Exercise description: Wherever the string "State" appears in a line, extract that line.

Listed records:
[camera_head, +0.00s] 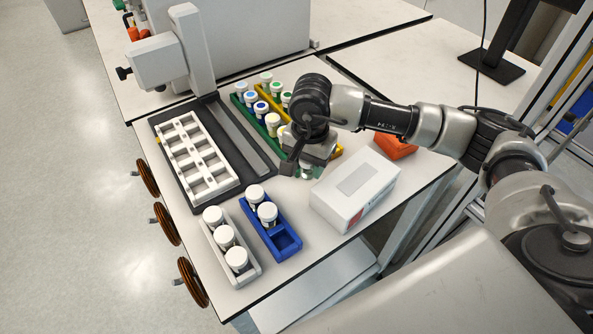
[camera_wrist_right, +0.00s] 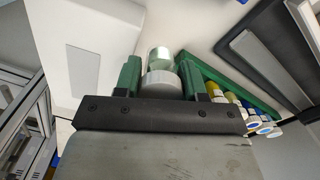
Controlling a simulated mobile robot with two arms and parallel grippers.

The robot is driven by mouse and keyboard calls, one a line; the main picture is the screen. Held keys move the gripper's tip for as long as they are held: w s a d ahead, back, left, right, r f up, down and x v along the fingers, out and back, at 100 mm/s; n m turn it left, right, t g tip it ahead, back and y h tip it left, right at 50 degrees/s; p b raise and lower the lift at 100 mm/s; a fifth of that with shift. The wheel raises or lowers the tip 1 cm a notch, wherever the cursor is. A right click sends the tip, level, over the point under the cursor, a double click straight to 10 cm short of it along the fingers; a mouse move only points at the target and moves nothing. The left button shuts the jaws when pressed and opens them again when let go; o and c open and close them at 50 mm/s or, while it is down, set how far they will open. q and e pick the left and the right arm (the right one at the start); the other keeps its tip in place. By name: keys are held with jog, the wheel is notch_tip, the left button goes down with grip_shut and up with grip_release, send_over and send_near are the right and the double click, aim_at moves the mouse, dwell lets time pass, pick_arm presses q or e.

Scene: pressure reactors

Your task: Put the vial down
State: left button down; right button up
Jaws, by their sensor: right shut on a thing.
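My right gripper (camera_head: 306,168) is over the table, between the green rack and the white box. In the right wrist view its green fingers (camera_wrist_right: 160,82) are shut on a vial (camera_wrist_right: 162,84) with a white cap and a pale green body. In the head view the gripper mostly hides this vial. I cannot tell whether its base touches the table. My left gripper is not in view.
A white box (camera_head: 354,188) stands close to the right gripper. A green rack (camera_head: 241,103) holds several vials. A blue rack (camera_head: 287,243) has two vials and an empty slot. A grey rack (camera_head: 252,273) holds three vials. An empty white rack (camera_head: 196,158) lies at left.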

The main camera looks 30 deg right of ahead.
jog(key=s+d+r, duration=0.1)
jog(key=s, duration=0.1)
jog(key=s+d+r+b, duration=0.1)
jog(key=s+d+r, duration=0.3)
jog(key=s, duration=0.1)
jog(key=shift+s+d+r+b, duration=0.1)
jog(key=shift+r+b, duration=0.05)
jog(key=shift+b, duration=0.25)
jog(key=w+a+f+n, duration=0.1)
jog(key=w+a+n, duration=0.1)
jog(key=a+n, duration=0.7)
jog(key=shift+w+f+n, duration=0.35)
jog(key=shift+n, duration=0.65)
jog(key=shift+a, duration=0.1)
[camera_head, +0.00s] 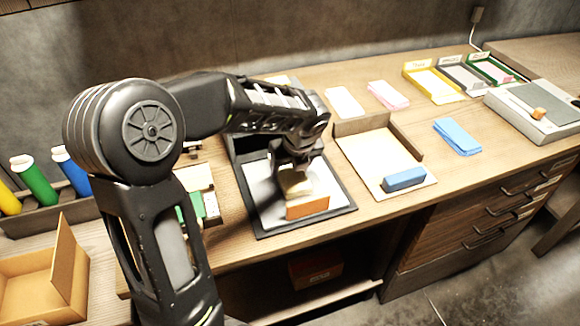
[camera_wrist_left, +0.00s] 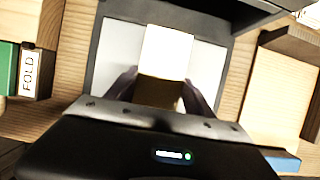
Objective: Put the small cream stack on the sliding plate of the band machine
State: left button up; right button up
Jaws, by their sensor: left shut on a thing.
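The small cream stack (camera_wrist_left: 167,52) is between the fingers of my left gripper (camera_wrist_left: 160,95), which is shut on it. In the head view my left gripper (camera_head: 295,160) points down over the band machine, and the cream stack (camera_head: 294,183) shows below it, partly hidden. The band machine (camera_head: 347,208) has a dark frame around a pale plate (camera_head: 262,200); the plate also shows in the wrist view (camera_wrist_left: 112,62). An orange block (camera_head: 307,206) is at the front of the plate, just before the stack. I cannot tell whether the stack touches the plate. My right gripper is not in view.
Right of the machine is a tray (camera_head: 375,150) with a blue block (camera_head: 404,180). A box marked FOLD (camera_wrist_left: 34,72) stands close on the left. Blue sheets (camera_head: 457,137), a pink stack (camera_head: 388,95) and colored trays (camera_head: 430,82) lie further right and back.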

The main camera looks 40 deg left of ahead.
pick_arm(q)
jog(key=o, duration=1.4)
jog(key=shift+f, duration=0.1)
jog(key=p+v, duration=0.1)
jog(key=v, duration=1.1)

Result of this task:
State: left button down; right button up
State: left button up; right button up

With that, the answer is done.